When business owners think about succession, many assume there’s only one outcome: selling the business to an outside buyer when it’s time to retire. In reality, there are several viable paths — and the right one depends on your goals, your business and your timeline.
Understanding your options early gives you flexibility. Waiting until the last minute often limits choices and increases stress.
Below is a high-level overview of the most common succession options, along with their pros, cons and planning considerations.
A third-party sale involves selling the business to an external buyer, such as a strategic buyer or private equity firm.
Often maximizes purchase price
Provides liquidity at closing
Allows for a clean exit in many cases
Lengthy and intensive due diligence
Less control over the future of the business
Possible ongoing involvement during transition
Requires strong financial reporting, valuation, tax planning and transaction readiness.
In a management buyout, the business is sold to key employees or the existing management team.
Continuity of leadership and culture
Buyers already understand the business
Often a smoother operational transition
Financing may be more complex
Sale price may be lower than a third-party sale
Owner may need to stay involved longer
Requires financial structuring, leadership development and careful tax planning.

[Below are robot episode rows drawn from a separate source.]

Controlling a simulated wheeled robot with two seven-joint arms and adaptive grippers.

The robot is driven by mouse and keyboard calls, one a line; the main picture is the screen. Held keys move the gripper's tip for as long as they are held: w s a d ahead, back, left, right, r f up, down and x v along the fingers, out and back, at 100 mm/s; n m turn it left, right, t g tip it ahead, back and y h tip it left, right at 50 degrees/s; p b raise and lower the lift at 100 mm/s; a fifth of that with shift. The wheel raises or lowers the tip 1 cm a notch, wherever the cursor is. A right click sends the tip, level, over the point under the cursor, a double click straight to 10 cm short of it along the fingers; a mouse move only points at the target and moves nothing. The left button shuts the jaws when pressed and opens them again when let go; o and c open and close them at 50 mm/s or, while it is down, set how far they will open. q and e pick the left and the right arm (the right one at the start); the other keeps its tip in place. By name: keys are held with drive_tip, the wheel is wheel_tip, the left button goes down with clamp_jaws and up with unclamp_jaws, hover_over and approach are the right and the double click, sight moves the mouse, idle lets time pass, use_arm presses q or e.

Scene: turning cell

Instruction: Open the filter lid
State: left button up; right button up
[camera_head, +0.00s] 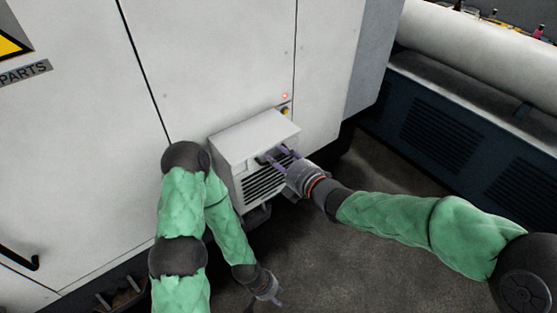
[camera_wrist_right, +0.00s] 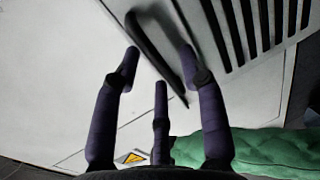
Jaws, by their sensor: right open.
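The filter box (camera_head: 252,137) is a white housing low on the machine's white front, with dark slats on its front face. That front face, the filter lid (camera_head: 250,176), sits flush in the box and looks shut. It has a dark bar handle (camera_head: 263,160), also seen slanting across the right wrist view (camera_wrist_right: 153,50). My right gripper (camera_head: 278,155) is open at the handle. In the wrist view its purple fingers (camera_wrist_right: 160,60) stand on both sides of the bar; I cannot tell whether they touch it. My left gripper (camera_head: 270,292) hangs low over the floor, small and unclear.
A red light (camera_head: 285,96) and a yellow-orange knob (camera_head: 285,111) are on the machine above the box. A dark blue unit with vents (camera_head: 450,130) stands at the right. Grey floor (camera_head: 370,255) is open in front. A black door handle (camera_head: 20,260) is at lower left.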

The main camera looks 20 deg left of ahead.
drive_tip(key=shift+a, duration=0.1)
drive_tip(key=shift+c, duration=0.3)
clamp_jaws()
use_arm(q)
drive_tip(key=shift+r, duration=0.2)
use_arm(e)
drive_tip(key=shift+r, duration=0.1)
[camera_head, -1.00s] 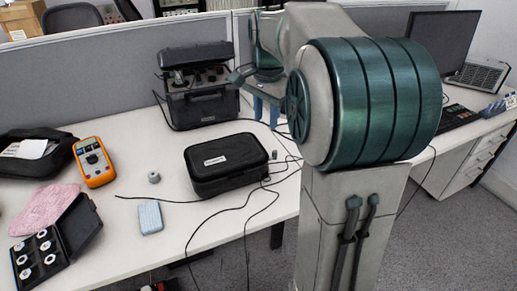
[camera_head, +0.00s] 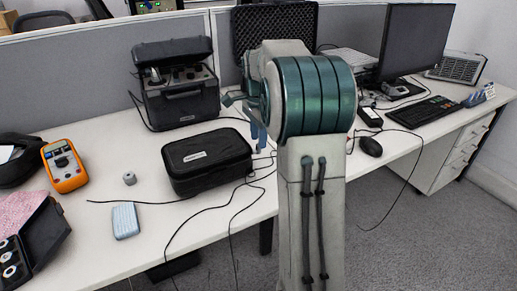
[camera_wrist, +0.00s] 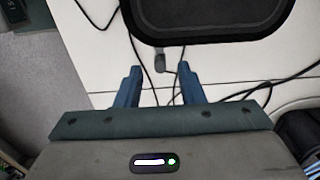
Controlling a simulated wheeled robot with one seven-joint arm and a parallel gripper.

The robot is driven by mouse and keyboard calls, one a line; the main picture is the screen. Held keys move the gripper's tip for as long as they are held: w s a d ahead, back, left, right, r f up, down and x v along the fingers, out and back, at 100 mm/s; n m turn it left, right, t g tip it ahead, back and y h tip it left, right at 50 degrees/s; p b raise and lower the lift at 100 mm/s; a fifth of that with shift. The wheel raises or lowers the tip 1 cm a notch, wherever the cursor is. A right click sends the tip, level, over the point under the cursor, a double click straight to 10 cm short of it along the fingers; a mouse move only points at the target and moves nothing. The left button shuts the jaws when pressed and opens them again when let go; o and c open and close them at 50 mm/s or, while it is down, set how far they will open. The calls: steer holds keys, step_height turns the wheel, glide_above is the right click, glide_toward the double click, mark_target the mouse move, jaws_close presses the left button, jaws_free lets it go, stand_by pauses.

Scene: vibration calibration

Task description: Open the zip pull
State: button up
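A closed black zip case (camera_head: 207,165) with a pale label lies flat on the desk. In the wrist view, its rounded black edge (camera_wrist: 205,38) fills the top. A small grey-brown tab, which looks like the zip pull (camera_wrist: 157,66), hangs from that edge. My gripper (camera_wrist: 160,74) is open, with its two blue fingers spread apart. The tab shows between and slightly beyond the fingertips, and I see no contact. In the head view, my gripper (camera_head: 258,133) is partly hidden by my arm, to the right of the case.
Dark cables (camera_wrist: 148,75) lie on the desk near and under the fingers. A black instrument case (camera_head: 185,100) stands open behind. An orange multimeter (camera_head: 64,166), a grey cylinder (camera_head: 129,178) and a light-blue box (camera_head: 125,221) are at left. A monitor (camera_head: 415,42) and keyboard (camera_head: 423,111) are at right.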

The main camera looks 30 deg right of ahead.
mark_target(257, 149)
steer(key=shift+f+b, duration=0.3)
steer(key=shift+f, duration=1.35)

Family succession involves transitioning ownership to children or other family members.
Preserves family legacy
Maintains long-term control within the family
Often aligned with personal values
Emotional and relationship challenges
Not all family members may be ready or willing
Balancing fairness among heirs can be difficult
Requires coordination between business planning, tax strategy, estate planning and family governance.
An ESOP allows employees to become owners through a qualified retirement plan.
Provides liquidity for the owner
Preserves company culture
Potential tax advantages in certain situations
Requires specialized advisors, formal valuations and long-term administrative oversight.
There’s no universally “best” succession option. The right choice depends on several factors, including:
Your personal and financial goals
Desired level of involvement after exit
Business size, profitability and structure
Management strength
Family dynamics
Tax considerations
Succession options don’t appear overnight — they’re created through planning. Starting early allows you to:
Build leadership internally
Structure ownership transitions thoughtfully
Align tax and estate planning
Maintain control over timing and outcome
Waiting too long often forces owners into a single path — even if it isn’t ideal.
Succession planning isn’t about choosing an exit today — it’s about understanding your options so you can make informed decisions when the time is right.
The earlier you explore your options, the more flexibility and peace of mind you’ll have.